From the perspective of business, what was a small market to begin with is becoming proportionately smaller as new firms are created, even though there are hopes that at the end of the day this may prove to be a driver impelling more of our firms to look at overseas opportunities.
In such a context, the imperative to upgrade the domestic workforce into one generally characterised by world-class productivity is all too clear. It is apparent that, notwithstanding well-intentioned efforts over many years, including the establishment of a national Productivity Council, Jamaica’s overall productivity levels have continued to trail regional and hemispheric standards and, consequently, contributed to one of the most marginal per capita gross domestic product (GDP) growth rates not only in the Caribbean but throughout the entire hemisphere.
How is this change to be effected?
It has been suggested that both the private and public sectors, including the policymakers in our educational institutions, urgently and deliberately convene to develop and implement a process that will result in greater alignment between what businesses forecast as their human resource requirements (skills) in the medium-term and the human resources out-turns coming from the educational and training institutions.
The Jamaica Chamber of Commerce (JCC) strongly supports such an initiative, as long as the goals and the indices of success are clearly defined.
One factor that is not, in our opinion, stressed as much as it should is the finding of a balance between the determination of public sector and multilateral policymakers regarding where opportunities exist, and the scope and preparedness of the business community to invest (and thus create employment opportunities) in those areas identified.
While such projections are normal and at times necessary, it is the view of the JCC that the most powerful impetus for firms is not a determination by the public sector that X or Y sector or industry is to be prioritised, but to ensure that the appropriate enabling environment that reduces or removes obstacles to doing business is the most important factor.
The Jamaican economic highway is littered with figurative roadkill representing sectors and industries expensively supported by public funds with the assurance that these sectors and industries represented areas in which Jamaica has been held to be internationally competitive. From our perspective, as and when entrepreneurs see optional opportunities — whether brought to their attention by investment and trade promotion entities or through their own research — they should be left to determine whether or not to so invest.
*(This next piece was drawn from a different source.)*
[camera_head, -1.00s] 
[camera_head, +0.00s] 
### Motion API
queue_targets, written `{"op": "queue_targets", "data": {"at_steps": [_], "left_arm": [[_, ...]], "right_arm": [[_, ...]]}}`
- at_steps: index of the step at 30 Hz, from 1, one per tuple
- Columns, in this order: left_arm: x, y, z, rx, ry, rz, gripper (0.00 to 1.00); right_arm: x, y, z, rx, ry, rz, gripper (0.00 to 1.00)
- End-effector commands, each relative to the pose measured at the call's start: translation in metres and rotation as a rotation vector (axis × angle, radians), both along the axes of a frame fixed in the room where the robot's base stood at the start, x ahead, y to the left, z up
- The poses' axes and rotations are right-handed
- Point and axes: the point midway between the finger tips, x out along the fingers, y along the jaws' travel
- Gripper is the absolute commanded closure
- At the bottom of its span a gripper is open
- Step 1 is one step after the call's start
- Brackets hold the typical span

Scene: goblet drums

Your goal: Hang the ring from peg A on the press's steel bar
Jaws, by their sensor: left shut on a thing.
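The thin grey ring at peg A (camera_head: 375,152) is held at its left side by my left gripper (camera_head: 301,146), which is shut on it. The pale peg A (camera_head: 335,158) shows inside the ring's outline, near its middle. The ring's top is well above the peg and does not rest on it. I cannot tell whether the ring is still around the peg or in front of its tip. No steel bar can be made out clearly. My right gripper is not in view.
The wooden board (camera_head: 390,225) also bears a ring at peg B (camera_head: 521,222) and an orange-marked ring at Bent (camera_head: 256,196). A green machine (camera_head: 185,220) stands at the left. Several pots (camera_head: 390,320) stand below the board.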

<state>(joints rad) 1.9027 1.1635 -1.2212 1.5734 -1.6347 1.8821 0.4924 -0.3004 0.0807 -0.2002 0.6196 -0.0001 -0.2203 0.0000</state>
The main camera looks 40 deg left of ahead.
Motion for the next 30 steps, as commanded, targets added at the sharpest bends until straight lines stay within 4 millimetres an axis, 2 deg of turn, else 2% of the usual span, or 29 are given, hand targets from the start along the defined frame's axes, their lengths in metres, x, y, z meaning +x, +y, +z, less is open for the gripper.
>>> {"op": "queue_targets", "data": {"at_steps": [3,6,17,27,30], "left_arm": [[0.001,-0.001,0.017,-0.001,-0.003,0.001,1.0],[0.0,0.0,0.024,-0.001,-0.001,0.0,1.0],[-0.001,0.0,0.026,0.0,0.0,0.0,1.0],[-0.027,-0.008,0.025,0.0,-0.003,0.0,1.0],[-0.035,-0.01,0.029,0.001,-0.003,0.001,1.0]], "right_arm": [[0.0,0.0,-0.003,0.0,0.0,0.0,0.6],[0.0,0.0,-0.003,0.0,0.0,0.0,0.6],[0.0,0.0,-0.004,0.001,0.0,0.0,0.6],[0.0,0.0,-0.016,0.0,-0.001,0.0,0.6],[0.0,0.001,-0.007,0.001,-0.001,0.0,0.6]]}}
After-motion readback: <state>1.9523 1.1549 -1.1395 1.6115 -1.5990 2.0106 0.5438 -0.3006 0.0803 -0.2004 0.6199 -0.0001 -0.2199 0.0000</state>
The mere existence of massive potential markets, as we are sometimes loath to admit, does not mean that our entry would be sustainable or otherwise make economic sense. How many of the people who are loudly calling for our youth to take up farming are, at the same time, considering the devastating impact of the high, and thus far intractable, problem of rampant praedial larceny?
At the same time, it is not far-fetched to conclude that the increasing digital transformation of key components of the global economy will demand workers who are skilled in the use of digital technologies, or that literacy, numeracy, and the so-called soft skills, such as critical thinking, multitasking, decision-making, leadership, or workplace interaction, are required in all workplace environments.
Notwithstanding increasing specialisation, it is not a stretch to suggest that engineers, accountants, technicians, and customer care representatives will always be required in businesses. The movement towards greater consumption of natural products may very well indicate that we can competitively participate in relevant niche areas. We can make such inferences purely from an examination of the environment.
Not all professional or vocational skills, it must be acknowledged, will find demand in every economy. But Jamaican firms will likely continue to need process engineers, mechanical or electrical engineers, civil engineers, spatial engineers, etc as well as cost accountants, financial accountants, forensic accountants, project accountants, auditors, and so on. In the tech sector we will continue to require software developers, content developers, data security analysts, hardware and software engineers, web developers, and database administrators, among others.
We remain unpersuaded that such a holistic and joined-up strategy is currently being deployed, and fear that in its absence today’s deficiencies will continue to plague us during our tomorrows.
Ian Neita is president of the Jamaica Chamber of Commerce.